** BEGIN Supplied data **

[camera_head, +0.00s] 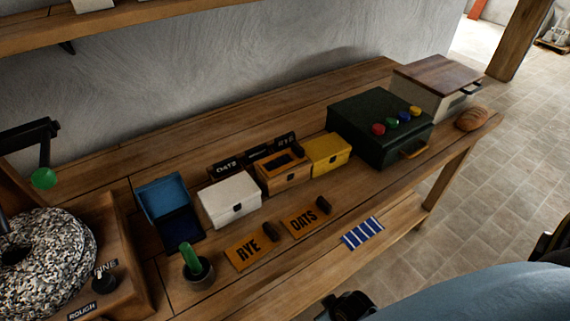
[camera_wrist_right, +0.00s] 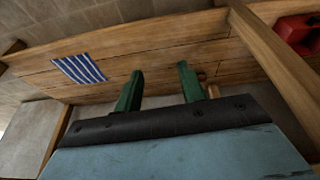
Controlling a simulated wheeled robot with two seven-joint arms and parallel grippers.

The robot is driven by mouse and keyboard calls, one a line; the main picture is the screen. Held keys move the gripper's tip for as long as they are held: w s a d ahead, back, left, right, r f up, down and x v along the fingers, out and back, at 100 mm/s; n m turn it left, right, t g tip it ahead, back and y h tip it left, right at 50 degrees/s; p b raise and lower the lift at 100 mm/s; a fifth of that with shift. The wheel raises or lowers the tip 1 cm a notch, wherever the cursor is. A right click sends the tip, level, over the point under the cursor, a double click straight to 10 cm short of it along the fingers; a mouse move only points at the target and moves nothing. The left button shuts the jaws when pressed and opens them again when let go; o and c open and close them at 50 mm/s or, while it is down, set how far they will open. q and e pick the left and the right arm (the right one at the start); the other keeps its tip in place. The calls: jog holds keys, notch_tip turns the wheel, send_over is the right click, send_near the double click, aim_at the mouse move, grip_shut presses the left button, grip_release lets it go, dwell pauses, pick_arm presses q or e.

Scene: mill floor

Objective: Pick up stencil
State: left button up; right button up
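Two orange stencil plates with dark grips lie flat on the wooden workbench. The RYE stencil (camera_head: 245,252) is left of the OATS stencil (camera_head: 304,221). My right gripper shows only in part in the head view, dark at the bottom edge (camera_head: 348,305), in front of the bench and apart from both stencils. In the right wrist view its green fingers (camera_wrist_right: 158,73) are spread, with nothing held between them. Neither stencil can be made out in the wrist view. My left gripper is not in view.
Behind the stencils stand an open blue box (camera_head: 164,197), a white box (camera_head: 230,200), a wooden box (camera_head: 283,171) and a yellow box (camera_head: 327,153). A dark cup (camera_head: 198,273) and millstone (camera_head: 45,255) are left. A striped cloth (camera_head: 362,233) appears on the lower shelf.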

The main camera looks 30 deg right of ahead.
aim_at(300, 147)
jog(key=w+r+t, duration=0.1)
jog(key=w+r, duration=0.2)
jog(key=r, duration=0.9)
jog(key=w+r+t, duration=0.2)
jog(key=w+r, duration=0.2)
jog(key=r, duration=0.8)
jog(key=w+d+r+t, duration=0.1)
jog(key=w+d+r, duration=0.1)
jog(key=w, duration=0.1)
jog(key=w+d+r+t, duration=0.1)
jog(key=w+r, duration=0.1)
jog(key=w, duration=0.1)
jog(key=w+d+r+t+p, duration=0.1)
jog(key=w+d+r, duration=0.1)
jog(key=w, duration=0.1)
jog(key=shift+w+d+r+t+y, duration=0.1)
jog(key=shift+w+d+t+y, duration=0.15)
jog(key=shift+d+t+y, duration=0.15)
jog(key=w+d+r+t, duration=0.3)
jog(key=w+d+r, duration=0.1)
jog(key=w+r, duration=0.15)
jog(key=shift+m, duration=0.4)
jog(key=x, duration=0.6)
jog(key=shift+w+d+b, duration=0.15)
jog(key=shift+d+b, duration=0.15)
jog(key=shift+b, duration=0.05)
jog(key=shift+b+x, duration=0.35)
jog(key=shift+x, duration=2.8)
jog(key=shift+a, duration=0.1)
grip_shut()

** END Supplied data **

» **What you need to do**
Set down the material above as is, without any pictures.

» **Solution to this exercise**
[camera_head, +0.00s] 
[camera_wrist_right, +0.00s] 
Controlling a simulated wheeled robot with two seven-joint arms and parallel grippers.

The robot is driven by mouse and keyboard calls, one a line; the main picture is the screen. Held keys move the gripper's tip for as long as they are held: w s a d ahead, back, left, right, r f up, down and x v along the fingers, out and back, at 100 mm/s; n m turn it left, right, t g tip it ahead, back and y h tip it left, right at 50 degrees/s; p b raise and lower the lift at 100 mm/s; a fifth of that with shift. The wheel raises or lowers the tip 1 cm a notch, wherever the cursor is. A right click sends the tip, level, over the point under the cursor, a double click straight to 10 cm short of it along the fingers; a mouse move only points at the target and moves nothing. The left button shuts the jaws when pressed and opens them again when let go; o and c open and close them at 50 mm/s or, while it is down, set how far they will open. q and e pick the left and the right arm (the right one at the start); the other keeps its tip in place. The calls: jog holds keys, notch_tip turns the wheel, send_over is the right click, send_near the double click, aim_at the mouse move, grip_shut presses the left button, grip_release lets it go, dwell pauses, pick_arm presses q or e.

Scene: mill floor

Objective: Pick up stencil
State: left button up; right button up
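Two orange stencil plates with dark grips lie flat on the wooden workbench. The RYE stencil (camera_head: 245,252) is left of the OATS stencil (camera_head: 304,221). My right gripper shows only in part in the head view, dark at the bottom edge (camera_head: 348,305), in front of the bench and apart from both stencils. In the right wrist view its green fingers (camera_wrist_right: 158,73) are spread, with nothing held between them. Neither stencil can be made out in the wrist view. My left gripper is not in view.
Behind the stencils stand an open blue box (camera_head: 164,197), a white box (camera_head: 230,200), a wooden box (camera_head: 283,171) and a yellow box (camera_head: 327,153). A dark cup (camera_head: 198,273) and millstone (camera_head: 45,255) are left. A striped cloth (camera_head: 362,233) appears on the lower shelf.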

The main camera looks 30 deg right of ahead.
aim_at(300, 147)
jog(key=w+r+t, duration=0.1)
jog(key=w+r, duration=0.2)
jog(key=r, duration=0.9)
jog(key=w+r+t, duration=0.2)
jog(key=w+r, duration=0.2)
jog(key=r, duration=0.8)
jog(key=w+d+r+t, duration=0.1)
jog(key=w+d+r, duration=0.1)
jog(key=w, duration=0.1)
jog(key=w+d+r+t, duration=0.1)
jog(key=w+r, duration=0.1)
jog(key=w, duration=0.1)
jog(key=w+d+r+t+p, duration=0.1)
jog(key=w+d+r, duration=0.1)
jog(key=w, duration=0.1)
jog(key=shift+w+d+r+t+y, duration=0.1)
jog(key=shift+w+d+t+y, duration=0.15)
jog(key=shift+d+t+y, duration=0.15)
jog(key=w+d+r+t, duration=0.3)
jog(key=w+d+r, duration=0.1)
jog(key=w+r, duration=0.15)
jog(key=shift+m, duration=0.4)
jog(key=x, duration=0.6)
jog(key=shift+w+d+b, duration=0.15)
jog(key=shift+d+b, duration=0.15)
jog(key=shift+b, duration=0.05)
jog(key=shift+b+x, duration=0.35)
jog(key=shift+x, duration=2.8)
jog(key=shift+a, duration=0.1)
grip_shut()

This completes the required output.